• GIVEN TASK:
Copy all the material below, exactly as it stands.

--- start EXTRACTED RECORDS ---

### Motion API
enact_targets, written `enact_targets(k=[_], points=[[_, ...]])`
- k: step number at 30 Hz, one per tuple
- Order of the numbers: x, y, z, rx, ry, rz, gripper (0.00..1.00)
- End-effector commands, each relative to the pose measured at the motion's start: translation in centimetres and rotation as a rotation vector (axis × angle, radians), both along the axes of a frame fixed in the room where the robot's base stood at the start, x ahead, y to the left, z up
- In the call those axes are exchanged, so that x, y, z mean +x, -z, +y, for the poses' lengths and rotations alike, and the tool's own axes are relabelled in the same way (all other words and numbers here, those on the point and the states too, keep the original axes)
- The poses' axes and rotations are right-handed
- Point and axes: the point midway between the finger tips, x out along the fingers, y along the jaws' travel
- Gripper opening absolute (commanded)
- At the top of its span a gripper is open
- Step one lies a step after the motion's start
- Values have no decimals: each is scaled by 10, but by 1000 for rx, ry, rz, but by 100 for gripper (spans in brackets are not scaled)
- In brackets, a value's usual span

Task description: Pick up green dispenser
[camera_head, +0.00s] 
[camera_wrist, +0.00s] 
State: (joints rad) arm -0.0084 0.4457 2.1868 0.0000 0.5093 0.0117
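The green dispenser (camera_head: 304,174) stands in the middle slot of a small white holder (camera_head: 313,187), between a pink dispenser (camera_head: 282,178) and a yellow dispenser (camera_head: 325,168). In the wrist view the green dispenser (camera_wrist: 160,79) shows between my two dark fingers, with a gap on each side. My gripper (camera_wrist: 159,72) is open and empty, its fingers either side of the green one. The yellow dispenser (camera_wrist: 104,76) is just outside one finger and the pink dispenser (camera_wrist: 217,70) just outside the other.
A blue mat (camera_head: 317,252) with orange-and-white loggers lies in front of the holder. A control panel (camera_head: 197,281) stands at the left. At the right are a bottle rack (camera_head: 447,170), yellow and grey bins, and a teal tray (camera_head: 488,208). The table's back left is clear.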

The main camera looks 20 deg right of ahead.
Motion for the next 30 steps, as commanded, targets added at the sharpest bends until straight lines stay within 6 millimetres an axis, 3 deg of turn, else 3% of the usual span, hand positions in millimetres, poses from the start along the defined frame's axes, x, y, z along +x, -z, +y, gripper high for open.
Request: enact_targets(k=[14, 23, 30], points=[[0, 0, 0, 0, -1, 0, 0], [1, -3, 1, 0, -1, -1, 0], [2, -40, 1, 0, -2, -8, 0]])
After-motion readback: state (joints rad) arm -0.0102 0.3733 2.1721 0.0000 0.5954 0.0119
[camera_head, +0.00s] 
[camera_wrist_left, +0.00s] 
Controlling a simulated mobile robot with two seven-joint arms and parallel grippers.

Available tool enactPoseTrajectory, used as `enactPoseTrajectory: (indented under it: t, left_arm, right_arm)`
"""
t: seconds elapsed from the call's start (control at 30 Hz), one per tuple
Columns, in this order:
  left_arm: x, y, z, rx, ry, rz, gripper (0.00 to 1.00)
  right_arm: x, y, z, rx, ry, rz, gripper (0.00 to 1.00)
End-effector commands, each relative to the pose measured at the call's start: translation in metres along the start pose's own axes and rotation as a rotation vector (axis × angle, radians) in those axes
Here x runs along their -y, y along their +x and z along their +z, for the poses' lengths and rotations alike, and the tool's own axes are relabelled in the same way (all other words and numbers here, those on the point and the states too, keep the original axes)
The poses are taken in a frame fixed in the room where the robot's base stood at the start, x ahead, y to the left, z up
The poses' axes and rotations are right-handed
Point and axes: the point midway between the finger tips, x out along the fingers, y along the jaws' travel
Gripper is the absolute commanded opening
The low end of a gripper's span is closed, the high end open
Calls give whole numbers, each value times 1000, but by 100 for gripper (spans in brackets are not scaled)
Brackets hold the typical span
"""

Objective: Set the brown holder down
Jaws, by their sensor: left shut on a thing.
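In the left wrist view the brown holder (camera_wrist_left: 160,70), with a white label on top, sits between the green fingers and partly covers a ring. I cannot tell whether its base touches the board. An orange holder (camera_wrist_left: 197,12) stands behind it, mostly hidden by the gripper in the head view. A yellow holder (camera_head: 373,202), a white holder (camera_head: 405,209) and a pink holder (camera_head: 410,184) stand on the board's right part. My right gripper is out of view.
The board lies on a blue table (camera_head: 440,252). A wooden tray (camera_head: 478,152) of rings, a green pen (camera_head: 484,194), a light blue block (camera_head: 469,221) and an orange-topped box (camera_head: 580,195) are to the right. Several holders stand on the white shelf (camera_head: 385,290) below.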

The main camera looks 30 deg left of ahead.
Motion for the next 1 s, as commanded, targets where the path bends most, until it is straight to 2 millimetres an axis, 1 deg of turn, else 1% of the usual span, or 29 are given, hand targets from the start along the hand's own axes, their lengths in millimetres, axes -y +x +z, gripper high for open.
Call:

--- end EXTRACTED RECORDS ---

• TASK ANSWER:
### Motion API
enact_targets, written `enact_targets(k=[_], points=[[_, ...]])`
- k: step number at 30 Hz, one per tuple
- Order of the numbers: x, y, z, rx, ry, rz, gripper (0.00..1.00)
- End-effector commands, each relative to the pose measured at the motion's start: translation in centimetres and rotation as a rotation vector (axis × angle, radians), both along the axes of a frame fixed in the room where the robot's base stood at the start, x ahead, y to the left, z up
- In the call those axes are exchanged, so that x, y, z mean +x, -z, +y, for the poses' lengths and rotations alike, and the tool's own axes are relabelled in the same way (all other words and numbers here, those on the point and the states too, keep the original axes)
- The poses' axes and rotations are right-handed
- Point and axes: the point midway between the finger tips, x out along the fingers, y along the jaws' travel
- Gripper opening absolute (commanded)
- At the top of its span a gripper is open
- Step one lies a step after the motion's start
- Values have no decimals: each is scaled by 10, but by 1000 for rx, ry, rz, but by 100 for gripper (spans in brackets are not scaled)
- In brackets, a value's usual span

Task description: Pick up green dispenser
[camera_head, +0.00s] 
[camera_wrist, +0.00s] 
State: (joints rad) arm -0.0084 0.4457 2.1868 0.0000 0.5093 0.0117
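The green dispenser (camera_head: 304,174) stands in the middle slot of a small white holder (camera_head: 313,187), between a pink dispenser (camera_head: 282,178) and a yellow dispenser (camera_head: 325,168). In the wrist view the green dispenser (camera_wrist: 160,79) shows between my two dark fingers, with a gap on each side. My gripper (camera_wrist: 159,72) is open and empty, its fingers either side of the green one. The yellow dispenser (camera_wrist: 104,76) is just outside one finger and the pink dispenser (camera_wrist: 217,70) just outside the other.
A blue mat (camera_head: 317,252) with orange-and-white loggers lies in front of the holder. A control panel (camera_head: 197,281) stands at the left. At the right are a bottle rack (camera_head: 447,170), yellow and grey bins, and a teal tray (camera_head: 488,208). The table's back left is clear.

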The main camera looks 20 deg right of ahead.
Motion for the next 30 steps, as commanded, targets added at the sharpest bends until straight lines stay within 6 millimetres an axis, 3 deg of turn, else 3% of the usual span, hand positions in millimetres, poses from the start along the defined frame's axes, x, y, z along +x, -z, +y, gripper high for open.
Request: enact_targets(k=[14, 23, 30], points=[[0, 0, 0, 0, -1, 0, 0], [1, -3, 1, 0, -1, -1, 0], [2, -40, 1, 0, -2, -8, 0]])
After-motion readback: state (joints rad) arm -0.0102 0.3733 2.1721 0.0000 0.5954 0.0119
[camera_head, +0.00s] 
[camera_wrist_left, +0.00s] 
Controlling a simulated mobile robot with two seven-joint arms and parallel grippers.

Available tool enactPoseTrajectory, used as `enactPoseTrajectory: (indented under it: t, left_arm, right_arm)`
"""
t: seconds elapsed from the call's start (control at 30 Hz), one per tuple
Columns, in this order:
  left_arm: x, y, z, rx, ry, rz, gripper (0.00 to 1.00)
  right_arm: x, y, z, rx, ry, rz, gripper (0.00 to 1.00)
End-effector commands, each relative to the pose measured at the call's start: translation in metres along the start pose's own axes and rotation as a rotation vector (axis × angle, radians) in those axes
Here x runs along their -y, y along their +x and z along their +z, for the poses' lengths and rotations alike, and the tool's own axes are relabelled in the same way (all other words and numbers here, those on the point and the states too, keep the original axes)
The poses are taken in a frame fixed in the room where the robot's base stood at the start, x ahead, y to the left, z up
The poses' axes and rotations are right-handed
Point and axes: the point midway between the finger tips, x out along the fingers, y along the jaws' travel
Gripper is the absolute commanded opening
The low end of a gripper's span is closed, the high end open
Calls give whole numbers, each value times 1000, but by 100 for gripper (spans in brackets are not scaled)
Brackets hold the typical span
"""

Objective: Set the brown holder down
Jaws, by their sensor: left shut on a thing.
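In the left wrist view the brown holder (camera_wrist_left: 160,70), with a white label on top, sits between the green fingers and partly covers a ring. I cannot tell whether its base touches the board. An orange holder (camera_wrist_left: 197,12) stands behind it, mostly hidden by the gripper in the head view. A yellow holder (camera_head: 373,202), a white holder (camera_head: 405,209) and a pink holder (camera_head: 410,184) stand on the board's right part. My right gripper is out of view.
The board lies on a blue table (camera_head: 440,252). A wooden tray (camera_head: 478,152) of rings, a green pen (camera_head: 484,194), a light blue block (camera_head: 469,221) and an orange-topped box (camera_head: 580,195) are to the right. Several holders stand on the white shelf (camera_head: 385,290) below.

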The main camera looks 30 deg left of ahead.
Motion for the next 1 s, as commanded, targets where the path bends most, until it is straight to 2 millimetres an axis, 1 deg of turn, else 1% of the usual span, or 29 are given, hand targets from the start along the hand's own axes, their lengths in millimetres, axes -y +x +z, gripper high for open.
Call:

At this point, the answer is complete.